The Feb. 7, 2008 combustible dust explosion at the Imperial Sugar Co. refinery in Port Wentworth, Ga., killed 14 workers and injured dozens more. The explosion, which caused extensive damage to the Imperial Sugar facility and resulted in $8 million in proposed OSHA fines, is attributed to accumulated sugar dust that found an ignition source and started a flash fire.
During the June 20 AIHce general session in Indianapolis, Sheptor described the company’s recovery and said he was pleased with the response, both from the company itself and from the industry at large. Even so, he added he is disappointed "… that we still do not have a combustible dust standard. There needs to be a standard that educates on proper ways of managing combustible dust."

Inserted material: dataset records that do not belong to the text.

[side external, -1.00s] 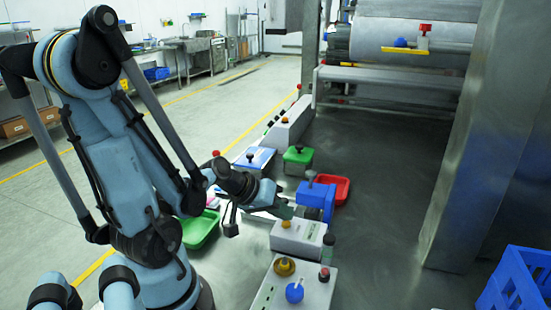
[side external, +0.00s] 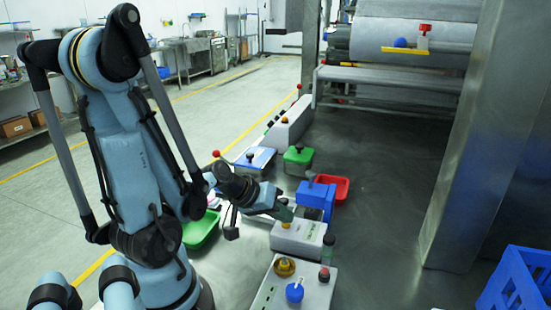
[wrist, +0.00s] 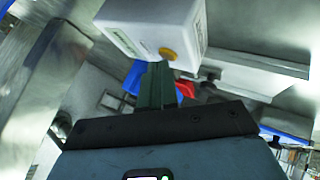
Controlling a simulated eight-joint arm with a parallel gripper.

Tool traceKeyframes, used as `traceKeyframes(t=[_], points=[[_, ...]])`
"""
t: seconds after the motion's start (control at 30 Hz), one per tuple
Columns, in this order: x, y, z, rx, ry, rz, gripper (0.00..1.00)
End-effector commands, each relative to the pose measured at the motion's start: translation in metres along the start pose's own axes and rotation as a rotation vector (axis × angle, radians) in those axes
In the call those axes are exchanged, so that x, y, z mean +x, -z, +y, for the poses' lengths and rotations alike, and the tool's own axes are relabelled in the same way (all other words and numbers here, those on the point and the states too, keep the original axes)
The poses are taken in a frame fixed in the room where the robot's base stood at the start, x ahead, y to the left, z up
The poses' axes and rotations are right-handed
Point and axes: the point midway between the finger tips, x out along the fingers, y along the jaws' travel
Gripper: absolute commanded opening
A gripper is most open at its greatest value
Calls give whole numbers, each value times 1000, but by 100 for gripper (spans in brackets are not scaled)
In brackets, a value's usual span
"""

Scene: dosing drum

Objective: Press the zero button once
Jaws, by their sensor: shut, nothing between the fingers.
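A white box (side external: 300,240) with dark lettering stands in the middle of the bench. On it is a small yellow-orange button (side external: 286,225), which also shows in the wrist view (wrist: 167,53); I cannot read any label at the button. My gripper (side external: 287,214) points toward this box with its green fingers closed together and empty. In the side view the fingertips sit right above the button. In the wrist view the fingers (wrist: 156,68) end just below the button in the picture; whether they touch it I cannot tell.
A blue block-shaped device (side external: 312,197) and a red tray (side external: 334,182) stand behind the box. A grey panel (side external: 270,292) with yellow, blue and red-topped parts lies in front. A green tray (side external: 203,230) is left.

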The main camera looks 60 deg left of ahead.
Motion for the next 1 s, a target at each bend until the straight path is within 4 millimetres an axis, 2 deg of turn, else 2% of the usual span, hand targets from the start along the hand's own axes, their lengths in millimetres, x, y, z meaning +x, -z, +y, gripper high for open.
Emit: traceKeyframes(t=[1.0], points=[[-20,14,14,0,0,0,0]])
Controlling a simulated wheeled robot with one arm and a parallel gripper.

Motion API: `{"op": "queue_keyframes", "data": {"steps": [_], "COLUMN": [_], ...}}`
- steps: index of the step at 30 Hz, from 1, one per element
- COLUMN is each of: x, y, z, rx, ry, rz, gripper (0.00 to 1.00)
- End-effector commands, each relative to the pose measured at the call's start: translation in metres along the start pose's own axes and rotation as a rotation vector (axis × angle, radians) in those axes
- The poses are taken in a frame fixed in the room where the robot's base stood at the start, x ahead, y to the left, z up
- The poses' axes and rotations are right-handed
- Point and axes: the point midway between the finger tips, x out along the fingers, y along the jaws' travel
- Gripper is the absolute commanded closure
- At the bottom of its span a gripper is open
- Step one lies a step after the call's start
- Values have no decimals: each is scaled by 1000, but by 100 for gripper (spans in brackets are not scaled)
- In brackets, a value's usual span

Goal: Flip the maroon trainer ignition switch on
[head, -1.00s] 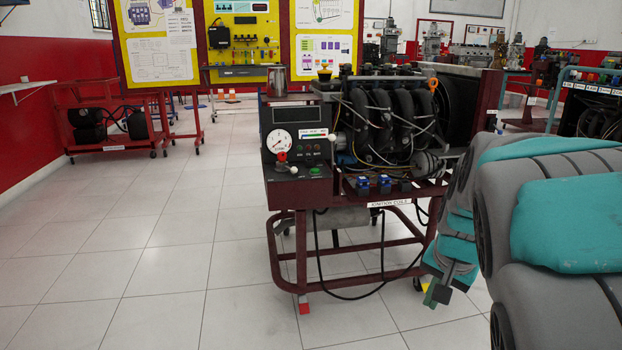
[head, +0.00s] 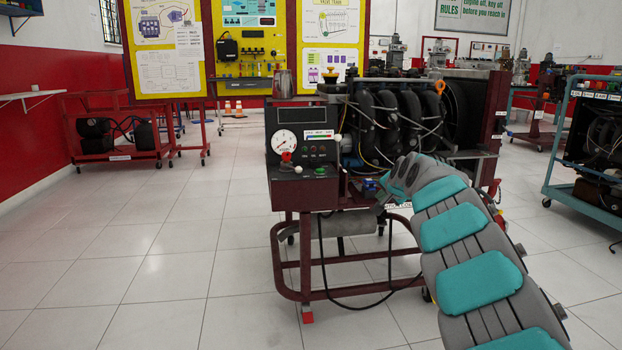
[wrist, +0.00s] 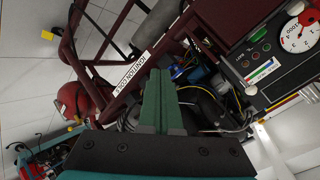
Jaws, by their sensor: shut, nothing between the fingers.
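The maroon trainer (head: 290,262) stands ahead of me, with its engine on a wheeled frame. Its dark control panel (head: 316,172) is on the left end, with a white round gauge, a red knob (head: 286,157), a white ball-ended part (head: 298,169) and small buttons. I cannot tell for sure which part is the ignition switch. In the wrist view the panel (wrist: 262,95) is at the upper right, turned on its side. My gripper (wrist: 160,72) is shut and empty, beside the "ignition coils" label and apart from the panel. In the head view its fingertips are hard to make out.
The engine's hoses and wires (head: 405,120) are right of the panel. A black cable hangs below the frame. A blue-framed trainer (head: 553,165) stands at the right and a red cart (head: 118,145) at the back left. The tiled floor at the left is clear.

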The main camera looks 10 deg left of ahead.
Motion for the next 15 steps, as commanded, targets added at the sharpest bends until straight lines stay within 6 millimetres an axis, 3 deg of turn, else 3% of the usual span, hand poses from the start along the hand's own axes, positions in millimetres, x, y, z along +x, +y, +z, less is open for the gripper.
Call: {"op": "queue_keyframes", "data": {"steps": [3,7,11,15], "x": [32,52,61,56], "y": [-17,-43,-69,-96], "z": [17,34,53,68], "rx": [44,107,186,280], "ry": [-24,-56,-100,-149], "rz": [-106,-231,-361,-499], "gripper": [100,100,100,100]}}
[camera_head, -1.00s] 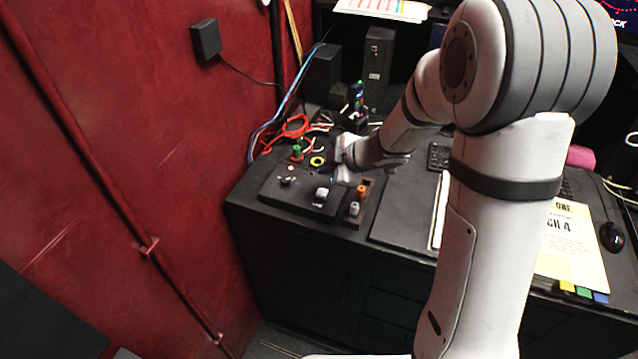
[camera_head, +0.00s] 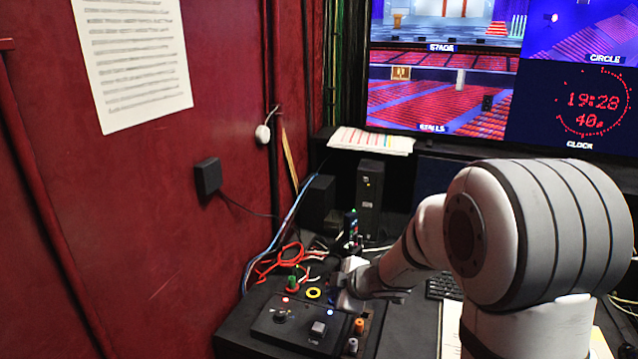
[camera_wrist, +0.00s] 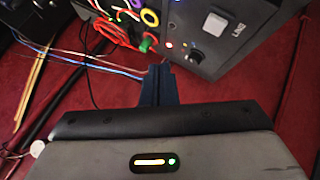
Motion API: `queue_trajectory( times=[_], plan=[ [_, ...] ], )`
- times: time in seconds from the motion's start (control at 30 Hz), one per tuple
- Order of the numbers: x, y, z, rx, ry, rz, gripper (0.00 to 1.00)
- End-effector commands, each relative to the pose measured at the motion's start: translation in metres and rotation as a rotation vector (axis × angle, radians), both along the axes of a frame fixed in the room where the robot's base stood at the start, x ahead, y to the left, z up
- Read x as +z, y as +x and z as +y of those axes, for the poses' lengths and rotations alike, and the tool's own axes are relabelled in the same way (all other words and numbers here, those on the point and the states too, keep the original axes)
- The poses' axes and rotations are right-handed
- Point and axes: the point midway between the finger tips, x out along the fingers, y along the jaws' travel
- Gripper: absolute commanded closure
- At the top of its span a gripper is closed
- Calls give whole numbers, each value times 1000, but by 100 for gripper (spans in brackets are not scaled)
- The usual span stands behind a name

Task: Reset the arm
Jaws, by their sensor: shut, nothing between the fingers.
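My gripper (camera_head: 343,297) hangs above the dark control box (camera_head: 262,327) on the desk in the head view. In the wrist view the dark fingers of my gripper (camera_wrist: 158,78) are together and empty, with the box just beyond them. The box carries a round knob (camera_head: 280,315), a pale square button (camera_head: 318,328), a lit red lamp (camera_head: 286,299) and a lit blue lamp (camera_head: 330,312). In the wrist view, the knob (camera_wrist: 197,57) and the white button (camera_wrist: 215,23) show clear of the fingers. I cannot tell whether the fingers touch the box.
A red wall (camera_head: 120,220) closes the left side. Monitors (camera_head: 440,100) stand at the back.

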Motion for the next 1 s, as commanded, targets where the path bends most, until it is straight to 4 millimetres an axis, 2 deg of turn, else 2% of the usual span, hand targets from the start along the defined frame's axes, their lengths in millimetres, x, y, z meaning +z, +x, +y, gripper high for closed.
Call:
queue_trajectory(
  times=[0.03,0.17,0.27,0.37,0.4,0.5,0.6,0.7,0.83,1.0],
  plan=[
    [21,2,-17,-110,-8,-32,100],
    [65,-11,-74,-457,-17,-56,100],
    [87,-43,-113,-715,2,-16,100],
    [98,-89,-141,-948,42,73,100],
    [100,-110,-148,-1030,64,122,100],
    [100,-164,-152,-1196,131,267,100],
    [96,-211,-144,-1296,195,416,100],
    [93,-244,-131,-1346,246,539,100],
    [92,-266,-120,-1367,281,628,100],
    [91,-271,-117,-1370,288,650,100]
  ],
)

OSHA initiated rulemaking in October 2009 to address the fire and explosion hazards of combustible dust. The agency, however, has not made notable progress with the standard, drawing criticism from some safety stakeholders and the Chemical Safety Board. In a January 2011 Web chat, OSHA Administrator Dr. David Michaels called combustible dust legislation "a complex project" and said OSHA "must conduct considerable research to ensure that the resulting standard effectively protects workers and meets legal requirements."
Sheptor urged EHS professionals at AIHce to be proactive in order to prevent combustible dust incidents, and asserted that prevention should begin with a commitment to safety from the highest levels of management.